In den vergangenen Jahren gingen mehr Frauen mit ihren Erfahrungen an die Öffentlichkeit. Mit der Ausbreitung der weltweiten #MeToo-Bewegung beschuldigten Dutzende junge Chinesinnen namhafte Männer öffentlich der sexuellen Belästigung. Einige zogen sogar vor Gericht. Die meisten Opfer häuslicher Gewalt bringen diesen Mut aber noch nicht auf.

Im weitverbreiteten Kurznachrichtendienst Weibo wurde ein Hashtag mit dem Titel „Die Songs von Tan Weiwei sind wirklich mutig“ mehr als 340 Millionen Mal angesehen - deutlich mehr als die 5,2 Millionen Views für das Musikvideo zu dem Lied. Viele bemerkten, dass Tans Song auf echte Todesfälle anspielen könnte, über die in den Nachrichten berichtet wurde.

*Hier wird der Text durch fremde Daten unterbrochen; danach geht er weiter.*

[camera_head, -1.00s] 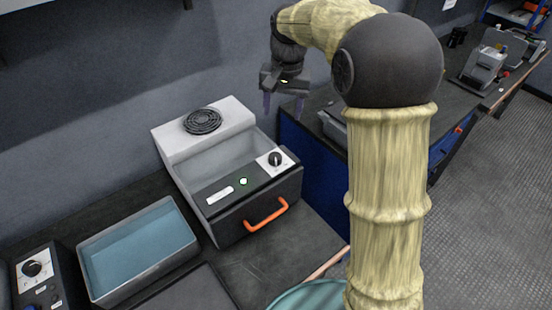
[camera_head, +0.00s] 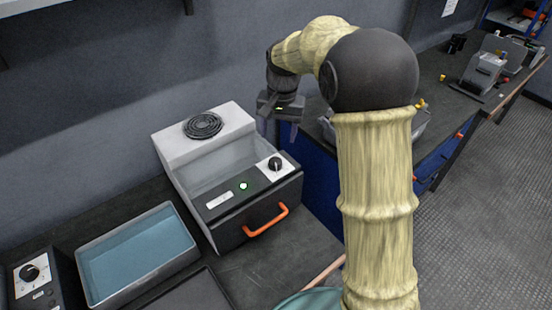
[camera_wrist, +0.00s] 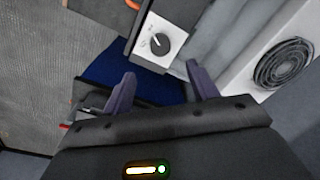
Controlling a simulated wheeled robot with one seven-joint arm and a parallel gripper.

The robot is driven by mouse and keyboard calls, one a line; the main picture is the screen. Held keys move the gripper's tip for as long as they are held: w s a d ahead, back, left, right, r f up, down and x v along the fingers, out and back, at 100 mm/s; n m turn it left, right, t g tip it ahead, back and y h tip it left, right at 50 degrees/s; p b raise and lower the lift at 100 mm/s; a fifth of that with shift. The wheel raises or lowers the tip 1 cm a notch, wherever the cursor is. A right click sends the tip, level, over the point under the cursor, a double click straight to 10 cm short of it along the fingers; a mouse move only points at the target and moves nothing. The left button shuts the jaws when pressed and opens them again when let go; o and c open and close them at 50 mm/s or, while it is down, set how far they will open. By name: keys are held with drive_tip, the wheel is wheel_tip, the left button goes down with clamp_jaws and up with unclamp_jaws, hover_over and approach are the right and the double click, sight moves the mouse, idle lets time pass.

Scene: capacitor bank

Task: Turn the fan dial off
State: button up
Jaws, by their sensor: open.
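The fan dial (camera_head: 275,163) is a black round knob on a white plate, at the right end of the front panel of a grey box unit (camera_head: 205,145). The dial (camera_wrist: 159,41) also shows in the wrist view, ahead of the fingers, with a white pointer line on it. My gripper (camera_head: 280,128) is open and empty, above and behind the dial, apart from it. In the wrist view its two dark fingers (camera_wrist: 160,88) are spread, with nothing between them. A green light (camera_head: 243,186) glows on the panel.
The unit has a round black fan grille (camera_head: 203,125) on top and an orange handle (camera_head: 266,221) in front. A tray with a blue inside (camera_head: 140,252) stands at left, beside a control box with another black dial (camera_head: 30,272). A second bench stands at right.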

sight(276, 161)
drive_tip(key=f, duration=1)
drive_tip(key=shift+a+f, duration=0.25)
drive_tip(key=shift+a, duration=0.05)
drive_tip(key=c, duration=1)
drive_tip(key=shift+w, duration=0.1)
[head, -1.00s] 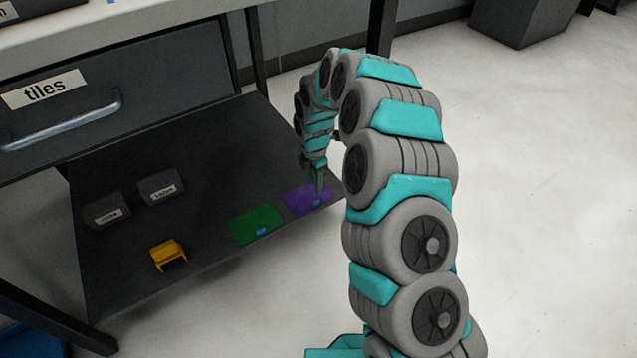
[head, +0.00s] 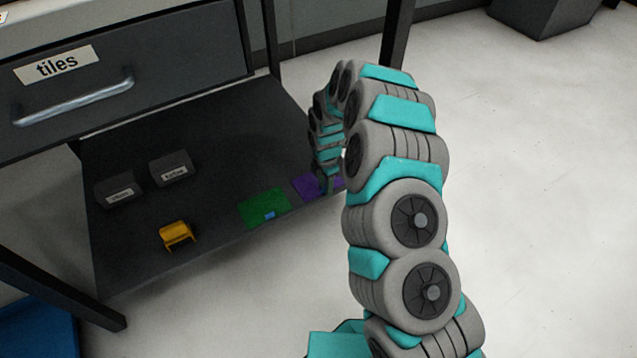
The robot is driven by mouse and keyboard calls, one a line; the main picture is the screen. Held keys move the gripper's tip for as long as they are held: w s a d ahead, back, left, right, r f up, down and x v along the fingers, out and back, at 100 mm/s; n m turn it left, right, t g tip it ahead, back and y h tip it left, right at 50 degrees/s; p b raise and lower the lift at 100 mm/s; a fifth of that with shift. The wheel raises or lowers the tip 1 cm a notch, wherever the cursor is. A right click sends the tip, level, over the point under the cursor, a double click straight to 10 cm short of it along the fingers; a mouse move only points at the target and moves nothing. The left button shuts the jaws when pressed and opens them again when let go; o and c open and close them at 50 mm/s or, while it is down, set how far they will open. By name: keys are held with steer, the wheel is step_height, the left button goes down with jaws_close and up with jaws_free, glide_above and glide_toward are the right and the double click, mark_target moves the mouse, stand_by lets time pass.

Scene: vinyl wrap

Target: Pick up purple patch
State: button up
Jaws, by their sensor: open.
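The purple patch (head: 305,186) lies flat on the dark lower shelf, at its right front corner. My gripper (head: 328,186) points down over the patch's right part and hides some of it. I cannot tell from this view whether the fingertips touch the patch. The gripper is open, with nothing seen held in it.
A green patch (head: 262,205) with a small blue tab lies just left of the purple one. A yellow holder (head: 178,235) and two dark labelled boxes (head: 118,190) (head: 173,168) stand farther left on the shelf (head: 225,150).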

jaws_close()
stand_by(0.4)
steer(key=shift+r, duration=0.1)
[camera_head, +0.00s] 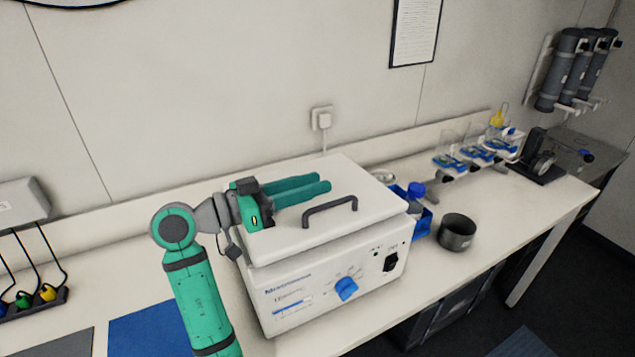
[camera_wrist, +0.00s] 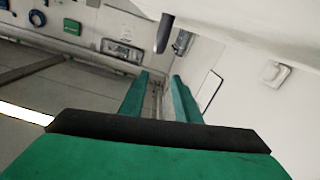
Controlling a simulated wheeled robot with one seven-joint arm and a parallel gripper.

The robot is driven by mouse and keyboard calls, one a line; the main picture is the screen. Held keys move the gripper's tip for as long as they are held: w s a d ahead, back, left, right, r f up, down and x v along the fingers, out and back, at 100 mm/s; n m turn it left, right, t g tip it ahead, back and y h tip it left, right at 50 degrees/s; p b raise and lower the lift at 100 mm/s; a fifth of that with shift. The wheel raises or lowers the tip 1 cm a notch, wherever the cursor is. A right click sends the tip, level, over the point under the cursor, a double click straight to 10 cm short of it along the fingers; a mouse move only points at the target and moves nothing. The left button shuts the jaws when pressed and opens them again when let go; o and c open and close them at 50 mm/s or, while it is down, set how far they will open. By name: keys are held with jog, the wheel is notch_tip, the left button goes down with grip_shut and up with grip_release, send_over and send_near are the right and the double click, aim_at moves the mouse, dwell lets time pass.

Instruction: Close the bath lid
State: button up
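The bath (camera_head: 330,283) is a white box on the bench with a blue knob on its front. Its white lid (camera_head: 345,172) covers the top and looks level and down, or nearly so; I cannot tell whether a thin gap remains. The dark lid handle (camera_head: 330,204) stands up near the lid's front edge. My gripper (camera_head: 322,182) is over the lid, behind the handle, with its green fingers pointing right. In the wrist view the fingers (camera_wrist: 161,76) are apart with nothing between them. A dark rod end, probably the handle (camera_wrist: 165,33), and a white surface show above them.
A dark round pot (camera_head: 457,232) and blue items (camera_head: 417,190) stand right of the bath. Glassware on blue stands (camera_head: 475,150) is farther right. A blue mat (camera_head: 150,330) lies to the left. A wall socket (camera_head: 321,118) is behind the bath.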

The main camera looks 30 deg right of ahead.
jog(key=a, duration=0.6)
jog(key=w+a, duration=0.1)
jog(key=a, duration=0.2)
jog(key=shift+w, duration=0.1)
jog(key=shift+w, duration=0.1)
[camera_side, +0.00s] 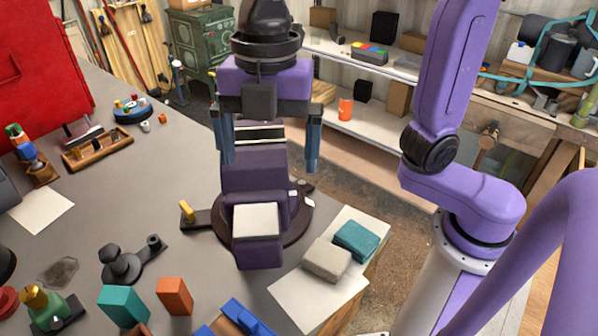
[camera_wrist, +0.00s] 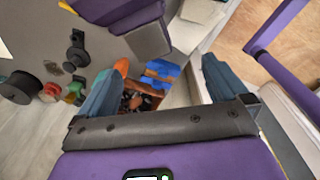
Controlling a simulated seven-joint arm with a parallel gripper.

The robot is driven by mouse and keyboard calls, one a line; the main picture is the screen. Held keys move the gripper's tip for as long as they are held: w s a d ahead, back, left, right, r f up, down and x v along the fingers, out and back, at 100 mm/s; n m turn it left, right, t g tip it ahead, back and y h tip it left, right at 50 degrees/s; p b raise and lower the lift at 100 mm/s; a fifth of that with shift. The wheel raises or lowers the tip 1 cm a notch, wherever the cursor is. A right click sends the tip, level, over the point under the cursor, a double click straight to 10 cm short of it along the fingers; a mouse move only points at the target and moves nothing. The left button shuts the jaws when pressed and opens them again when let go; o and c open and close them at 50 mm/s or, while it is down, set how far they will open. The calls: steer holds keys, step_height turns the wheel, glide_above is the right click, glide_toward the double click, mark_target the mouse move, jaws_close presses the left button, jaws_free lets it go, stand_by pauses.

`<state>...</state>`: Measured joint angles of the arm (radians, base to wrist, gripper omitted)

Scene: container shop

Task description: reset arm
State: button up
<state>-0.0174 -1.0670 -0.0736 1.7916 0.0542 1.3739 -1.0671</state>
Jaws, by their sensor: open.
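My gripper (camera_side: 270,165) hangs at the upper middle of the side view, pointing down, with its two blue-grey fingers wide apart. It is empty. In the wrist view my gripper (camera_wrist: 164,62) also shows open, with nothing held between the fingers. In the side view it appears in front of or above a purple blocky fixture (camera_side: 253,180) on a dark round base. No contact is visible, but the exact gap is hard to tell.
Grey and teal blocks (camera_side: 327,260) (camera_side: 356,240) rest on a white sheet (camera_side: 300,297) by the table edge. Teal (camera_side: 123,306) and orange (camera_side: 174,296) blocks stand in front. A red cabinet (camera_side: 45,65) and wooden tray (camera_side: 97,148) are left. Bare grey tabletop (camera_side: 150,200) lies between.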

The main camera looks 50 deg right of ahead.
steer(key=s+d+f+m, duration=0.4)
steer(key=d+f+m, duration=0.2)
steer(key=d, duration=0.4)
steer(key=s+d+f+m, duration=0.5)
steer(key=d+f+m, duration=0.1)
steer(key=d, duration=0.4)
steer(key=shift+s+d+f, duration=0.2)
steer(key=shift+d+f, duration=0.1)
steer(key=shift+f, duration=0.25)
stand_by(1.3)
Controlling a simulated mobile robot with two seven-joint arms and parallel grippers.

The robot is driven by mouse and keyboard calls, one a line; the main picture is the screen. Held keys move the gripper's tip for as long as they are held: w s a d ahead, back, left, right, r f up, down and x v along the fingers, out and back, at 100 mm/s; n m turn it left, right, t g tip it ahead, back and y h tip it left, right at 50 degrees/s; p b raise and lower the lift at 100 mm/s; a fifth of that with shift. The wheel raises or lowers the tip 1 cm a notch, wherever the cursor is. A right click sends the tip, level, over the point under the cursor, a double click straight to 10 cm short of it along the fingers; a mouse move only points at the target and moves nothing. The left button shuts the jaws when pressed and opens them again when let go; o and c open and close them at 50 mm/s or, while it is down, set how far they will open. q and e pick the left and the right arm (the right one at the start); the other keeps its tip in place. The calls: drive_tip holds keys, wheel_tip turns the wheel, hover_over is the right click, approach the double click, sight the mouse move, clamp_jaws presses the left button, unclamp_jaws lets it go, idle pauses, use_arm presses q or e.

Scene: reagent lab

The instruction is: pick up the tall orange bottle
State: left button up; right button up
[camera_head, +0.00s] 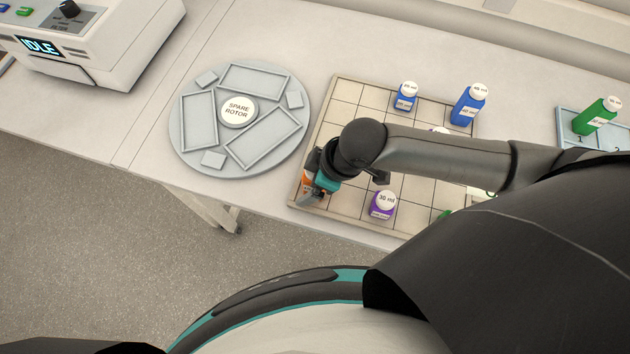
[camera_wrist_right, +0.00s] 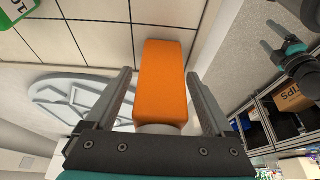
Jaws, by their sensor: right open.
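The tall orange bottle (camera_wrist_right: 165,80) lies between the two fingers of my right gripper (camera_wrist_right: 158,74) in the right wrist view. The fingers are apart, with a clear gap at the left finger and a narrower one at the right. In the head view, my right gripper (camera_head: 315,192) is at the front left corner of the gridded board (camera_head: 340,95), and only a sliver of the orange bottle (camera_head: 306,181) shows beside it.
A purple bottle (camera_head: 382,205) stands on the board right of my gripper. Blue bottles (camera_head: 405,98) (camera_head: 467,108) stand at the back. A green bottle (camera_head: 593,118) is on a rack at far right. A round spare rotor (camera_head: 183,140) lies left of the board.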

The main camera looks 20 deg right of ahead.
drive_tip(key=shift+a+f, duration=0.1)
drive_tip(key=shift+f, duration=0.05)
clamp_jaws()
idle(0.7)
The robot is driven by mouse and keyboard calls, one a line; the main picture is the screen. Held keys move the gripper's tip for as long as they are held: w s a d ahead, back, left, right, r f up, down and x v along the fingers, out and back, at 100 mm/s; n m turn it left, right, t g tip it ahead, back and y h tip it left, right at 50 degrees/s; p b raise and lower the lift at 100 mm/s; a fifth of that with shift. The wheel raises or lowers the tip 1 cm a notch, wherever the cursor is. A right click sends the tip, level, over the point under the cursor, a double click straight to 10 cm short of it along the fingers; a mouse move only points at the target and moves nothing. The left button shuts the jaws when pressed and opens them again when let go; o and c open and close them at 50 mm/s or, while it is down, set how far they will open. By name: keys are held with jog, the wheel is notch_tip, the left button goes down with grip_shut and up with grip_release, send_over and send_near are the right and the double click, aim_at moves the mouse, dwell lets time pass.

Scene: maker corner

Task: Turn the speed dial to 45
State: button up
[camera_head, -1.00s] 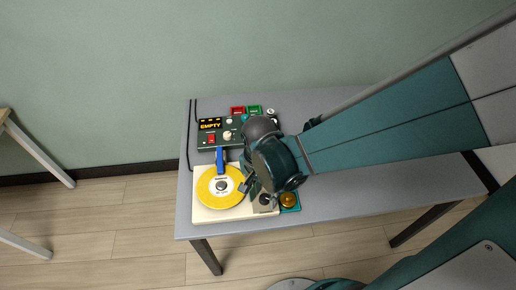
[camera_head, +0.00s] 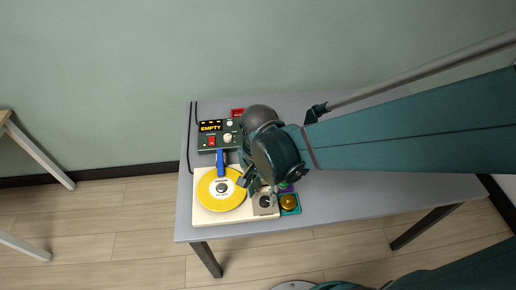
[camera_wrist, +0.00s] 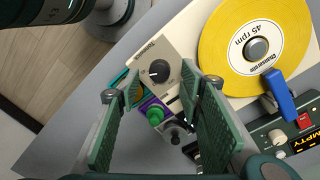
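The speed dial is a black knob (camera_wrist: 159,71) with a small pale mark, on a grey panel of the turntable; it also shows in the head view (camera_head: 265,200). The mark's exact setting is too small to read. The turntable (camera_head: 236,213) has a cream base and a yellow record (camera_wrist: 235,70) labelled 45 rpm. My gripper (camera_wrist: 163,90) is open, with its two green fingers apart and nothing between the tips. In the wrist view the dial lies just beyond the tips, between their lines. In the head view my gripper (camera_head: 256,183) is above and just behind the dial, partly hidden by my wrist.
A blue tonearm piece (camera_wrist: 279,93) reaches over the record. A control box (camera_head: 222,142) reading EMPTY stands behind. Close to the dial are a green knob on a purple base (camera_wrist: 154,113) and a teal box with a gold top (camera_head: 289,205). The table's right side is clear.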

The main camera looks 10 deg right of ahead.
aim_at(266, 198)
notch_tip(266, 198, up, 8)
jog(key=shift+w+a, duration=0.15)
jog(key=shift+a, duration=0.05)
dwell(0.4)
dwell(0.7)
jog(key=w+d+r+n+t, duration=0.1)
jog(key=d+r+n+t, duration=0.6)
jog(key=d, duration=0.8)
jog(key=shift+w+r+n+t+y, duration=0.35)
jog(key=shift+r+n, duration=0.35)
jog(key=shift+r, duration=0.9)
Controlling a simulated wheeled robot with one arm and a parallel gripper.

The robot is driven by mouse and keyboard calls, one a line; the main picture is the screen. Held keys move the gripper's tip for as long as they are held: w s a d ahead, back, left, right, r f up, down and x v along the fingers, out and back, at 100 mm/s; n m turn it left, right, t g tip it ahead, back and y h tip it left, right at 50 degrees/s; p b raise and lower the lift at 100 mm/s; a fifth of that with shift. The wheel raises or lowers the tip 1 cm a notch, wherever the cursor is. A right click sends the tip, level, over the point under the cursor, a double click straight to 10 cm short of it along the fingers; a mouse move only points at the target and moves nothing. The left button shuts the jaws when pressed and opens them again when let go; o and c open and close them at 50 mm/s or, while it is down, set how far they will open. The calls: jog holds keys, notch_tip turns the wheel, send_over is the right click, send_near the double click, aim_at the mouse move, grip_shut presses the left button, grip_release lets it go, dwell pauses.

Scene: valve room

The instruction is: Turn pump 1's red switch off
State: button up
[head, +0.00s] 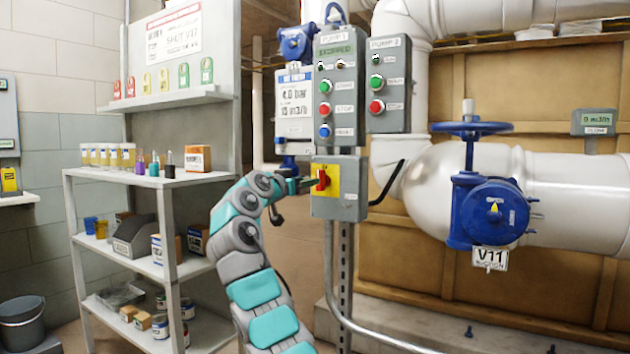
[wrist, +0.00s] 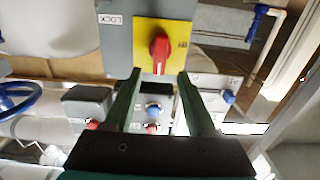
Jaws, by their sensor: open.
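Pump 1's red switch (head: 322,181) is a rotary handle on a yellow plate, on the front of a grey box (head: 347,207) under the PUMP 1 panel (head: 340,85). In the wrist view the red switch (wrist: 160,50) lies near the top centre on the yellow plate (wrist: 177,33), its handle roughly upright in the picture. My gripper (head: 308,184) is at the left of the switch in the head view. In the wrist view my gripper (wrist: 160,74) is open and empty, its two fingers apart. The switch shows between and beyond the fingertips. I cannot tell whether they touch it.
A PUMP 2 panel (head: 389,85) hangs right of PUMP 1. A blue valve V11 (head: 490,212) sits on the big pipe at the right. A shelf rack (head: 130,265) with bottles and boxes stands left of my arm. A black hose (head: 388,183) bends beside the grey box.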

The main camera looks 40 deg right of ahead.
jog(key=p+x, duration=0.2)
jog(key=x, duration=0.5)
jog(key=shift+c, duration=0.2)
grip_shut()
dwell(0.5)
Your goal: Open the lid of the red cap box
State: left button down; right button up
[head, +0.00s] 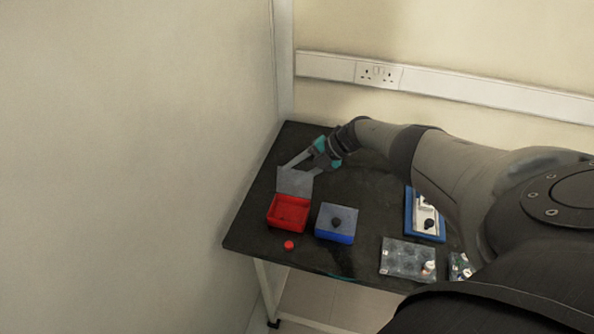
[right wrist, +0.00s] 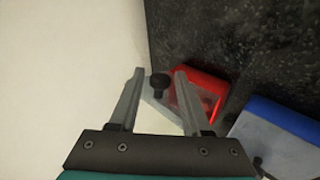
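The red cap box (head: 288,213) sits at the left of the dark table, its inside exposed. Its grey lid (head: 294,181) stands raised at the box's back edge. My right gripper (head: 284,169) is behind the lid and close to it. In the right wrist view, the fingers of my right gripper (right wrist: 160,72) are apart, with the lid's black knob (right wrist: 160,86) between them and visible gaps on both sides. The red box (right wrist: 205,96) shows partly behind the right finger. A small red cap (head: 289,244) lies in front of the box. My left gripper is not in view.
A blue box (head: 335,237) with a closed grey lid and black knob stands just right of the red box. A blue-edged tray (head: 409,217) and a grey plate (head: 400,262) with small items lie farther right. A wall rises left of the table.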

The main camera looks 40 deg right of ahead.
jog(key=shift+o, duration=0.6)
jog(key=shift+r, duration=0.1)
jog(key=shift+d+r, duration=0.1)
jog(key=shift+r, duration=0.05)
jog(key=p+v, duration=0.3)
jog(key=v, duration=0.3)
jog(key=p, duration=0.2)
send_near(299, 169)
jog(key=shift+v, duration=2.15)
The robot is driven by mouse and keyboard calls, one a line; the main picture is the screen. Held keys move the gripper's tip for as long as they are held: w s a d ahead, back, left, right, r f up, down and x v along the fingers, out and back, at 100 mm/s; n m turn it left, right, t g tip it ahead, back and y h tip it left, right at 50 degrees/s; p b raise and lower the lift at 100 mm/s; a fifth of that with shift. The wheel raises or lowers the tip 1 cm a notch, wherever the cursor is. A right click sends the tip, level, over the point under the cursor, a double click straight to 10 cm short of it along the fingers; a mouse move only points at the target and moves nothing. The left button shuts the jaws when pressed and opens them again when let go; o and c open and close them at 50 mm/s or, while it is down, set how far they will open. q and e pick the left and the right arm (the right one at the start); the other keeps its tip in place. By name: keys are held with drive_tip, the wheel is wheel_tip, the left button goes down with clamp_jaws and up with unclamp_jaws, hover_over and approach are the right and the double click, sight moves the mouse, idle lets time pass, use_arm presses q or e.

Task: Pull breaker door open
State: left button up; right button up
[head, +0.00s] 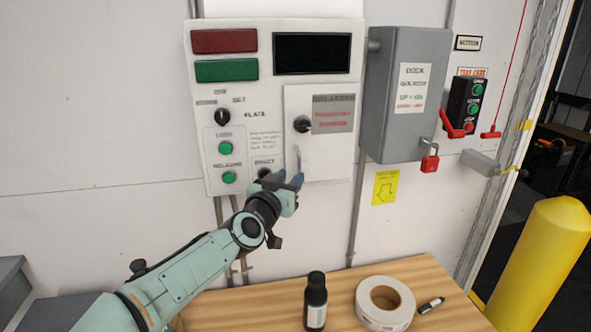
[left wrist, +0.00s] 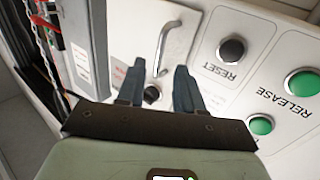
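The breaker door (head: 325,145) is a white panel on the right part of the white control box (head: 275,100), and it looks shut. It has a black round knob (head: 302,124), a red-lettered label and a thin metal handle (head: 296,158) at its lower left. My left gripper (head: 291,181) is just below the handle in the head view. In the left wrist view the handle (left wrist: 164,48) shows between the two open blue fingers (left wrist: 156,85), ahead of their tips. I cannot tell whether a finger touches the door. My right gripper is not in view.
A grey isolator box (head: 405,95) with a red padlock (head: 429,162) stands right of the door. A wooden table (head: 250,310) below holds a black bottle (head: 315,300), a tape roll (head: 385,302) and a marker. A yellow bollard (head: 545,265) stands at right.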

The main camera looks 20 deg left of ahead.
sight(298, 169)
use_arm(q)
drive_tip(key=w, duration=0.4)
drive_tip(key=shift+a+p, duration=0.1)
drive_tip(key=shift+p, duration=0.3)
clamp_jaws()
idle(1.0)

Geschichten von Frauen in elf Liedern

Tans jüngstes Album „3811“ erzählt in elf Liedern die Geschichten verschiedener Frauen, von einer Dichterin aus der Tang-Dynastie bis zu einem zwölfjährigen Mädchen namens Aguo, das in einer rituellen Zeremonie zum Übergang zur Frau einen Baum heiratet. Doch die meiste Beachtung fand der letzte Song auf dem Album, „Xiao Juan“, der den Opfern häuslicher Gewalt gewidmet ist.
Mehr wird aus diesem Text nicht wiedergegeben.